Due punti apparivano critici per la valutazione del protocollo del 23 luglio. Il primo riguardava l’occupazione, con un aumento di oltre un milione di occupati nel solo triennio 1999-2001, anno in cui la disoccupazione scende sotto la fatidica soglia del 10%. Tale crescita è stata sicuramente contrassegnata dall’affermarsi del lavoro interinale e a tempo determinato, ma dal 2000 emerge una ripresa del rapporto di lavoro a tempo indeterminato, dimostrando che si tratta di una forma d’impiego tutt’altro che obsoleta per la superiore qualità intrinseca della prestazione, e che molte teorie sulla mobilità e sulla ulteriore liberalizzazione del mercato del lavoro ‘in uscita’, surrettiziamente introdotte con il recente ‘Patto per l’Italia’, sono del tutto infondate.

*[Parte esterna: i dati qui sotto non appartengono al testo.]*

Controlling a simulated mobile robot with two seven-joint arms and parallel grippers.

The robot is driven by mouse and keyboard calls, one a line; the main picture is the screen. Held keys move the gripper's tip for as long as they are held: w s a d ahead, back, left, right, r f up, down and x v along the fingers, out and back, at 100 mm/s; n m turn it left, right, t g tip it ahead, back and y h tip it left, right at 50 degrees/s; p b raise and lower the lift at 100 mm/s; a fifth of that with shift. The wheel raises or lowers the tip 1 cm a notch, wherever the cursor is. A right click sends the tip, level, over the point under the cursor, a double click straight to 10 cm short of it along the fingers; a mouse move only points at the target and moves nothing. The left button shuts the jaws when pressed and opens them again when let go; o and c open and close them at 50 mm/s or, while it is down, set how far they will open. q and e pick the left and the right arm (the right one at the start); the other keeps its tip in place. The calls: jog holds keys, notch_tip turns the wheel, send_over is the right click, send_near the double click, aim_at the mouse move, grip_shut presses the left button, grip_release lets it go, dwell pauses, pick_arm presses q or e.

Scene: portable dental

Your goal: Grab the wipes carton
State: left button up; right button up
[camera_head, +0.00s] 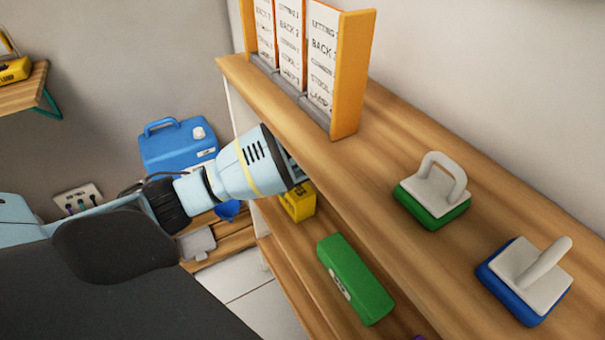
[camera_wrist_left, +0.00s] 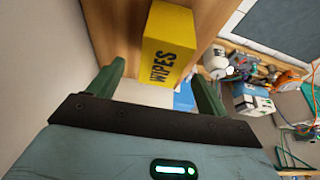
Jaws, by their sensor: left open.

Il secondo punto, l’estensione della contrattazione di secondo livello, presenta molte criticità. Nel migliore di casi, copre il 50% dei lavoratori di una categoria come i metalmeccanici, ma molto meno in altre categorie. E’ distribuita in modo diseguale su base territoriale e per dimensione di impresa, essendo concentrata nel Centro-Nord, mentre nelle imprese sotto i 50 dipendenti di norma non si è contrattato, fatta salva la possibilità di contrattazione territoriale, opzione che si è estesa più sul piano teorico che nella prassi negoziale, con l’eccezione delle regioni con i mercati del lavoro più in tensione come il Veneto dove copre forse ancor più lavoratori della tradizionale forma aziendale.
Dunque non tutti gli aspetti applicativi del protocollo sono da considerarsi positivi e confermano la necessità di rivedere il sistema. Ma, al tempo stesso, non è possibile affrontare questo problema senza inserire il modello della concertazione all’interno del contesto delle riforme avvenute. Infatti il sistema è efficace in quanto concorre a determinare una situazione di cambiamento che influenza il mondo del lavoro: da questo punto di vista le riforme delle pensioni, della sanità, dell’assistenza, della scuola e della formazione hanno determinato una situazione di stabilità e di certezza che hanno influenzato positivamente il rapporto con i lavoratori ed i pensionati. Questo circuito virtuoso appare gravemente compromesso nel nuovo scenario politico, in particolare per l’azione del nuovo Governo e per l’atteggiamento aggressivo di Confindustria.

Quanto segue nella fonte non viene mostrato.